Подобные порнографические детали часты в описании трагедий этих измученных рабов. Такие примеры помогут нам понять хотя бы что-то в невообразимом океане желания и ненасытной потребности в удовлетворении — возможностей, которые открыла власть над людьми в Новом Свете. Может быть, стоило бы задуматься над этим и в наши дни.
Возможно, мы сможем уловить в этих ужасающих садистах эмоции, аналогичные тем, которые наблюдали у некоторых из самых похотливых в мире инквизиторов — Лусеро, Салазара, Маньоски…
В такой среде вселяет надежду лишь то, что рабы часто отрекались от Бога, когда их пороли кнутами или заковывали в кандалы[966]. Безусловно, истинный смысл сводился к фразе: «Я отрекаюсь от вашего Бога».
Это было не только выражением открытого неповиновения, но и средством для спасения. Если о богохульстве сообщат инквизиции, то рабов могли посадить в тюрьму инквизиции на год или более, что позволяло избежать расправы со стороны своих хозяев. Некоторые выдумывали истории о видениях и договорах, заключенных с дьяволом, а затем, оказавшись в тюрьме инквизиции, признавались, что их хозяева настолько жестоко обращались с ними, что несчастные предпочитали попасть в застенки инквизиции[967].
В 1650 г. в Мексике раб Хуан де Морга решил воспользоваться шансом. Он богохульствовал, не испытывая никаких колебаний, обвинял себя в двоеженстве, а затем заявил, что вступил в сделку с дьяволом. Свои богохульства Морга закончил признанием: «Я служил очень жестокому человеку в шахтерском поселении Сакатекас. Пока меня здесь продержат, я смогу продолжать жить по-человечески, отвергая Бога»[968].

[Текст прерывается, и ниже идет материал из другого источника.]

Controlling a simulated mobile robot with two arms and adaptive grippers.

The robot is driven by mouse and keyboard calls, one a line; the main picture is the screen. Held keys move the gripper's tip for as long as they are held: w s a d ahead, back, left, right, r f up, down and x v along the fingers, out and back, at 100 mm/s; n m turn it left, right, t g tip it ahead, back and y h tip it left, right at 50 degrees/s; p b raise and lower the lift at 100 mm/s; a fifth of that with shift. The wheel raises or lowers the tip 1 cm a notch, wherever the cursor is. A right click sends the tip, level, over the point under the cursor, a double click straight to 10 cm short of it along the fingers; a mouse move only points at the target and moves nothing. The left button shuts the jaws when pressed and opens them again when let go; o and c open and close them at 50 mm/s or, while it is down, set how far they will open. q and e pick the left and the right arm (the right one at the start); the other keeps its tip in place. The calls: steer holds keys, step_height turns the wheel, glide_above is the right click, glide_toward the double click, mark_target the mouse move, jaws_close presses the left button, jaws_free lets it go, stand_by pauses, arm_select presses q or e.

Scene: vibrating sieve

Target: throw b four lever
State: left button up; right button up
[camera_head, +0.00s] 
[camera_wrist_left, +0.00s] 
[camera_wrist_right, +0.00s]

Тот факт, что инквизиция была лучшим вариантом для многих рабов, чем их обычная повседневная жизнь, говорит многое об ужасах существования в Новом Свете. Но из этого не следует делать вывод, что инквизиторы оказывались милосердными к ним. В Мексике, например, трибуналы обвиняли хозяев в жестоком отношении к рабам. Но, хотя зверства происходили ежедневно, в период с 1570 по 1620 гг. было возбуждено всего три дела[969].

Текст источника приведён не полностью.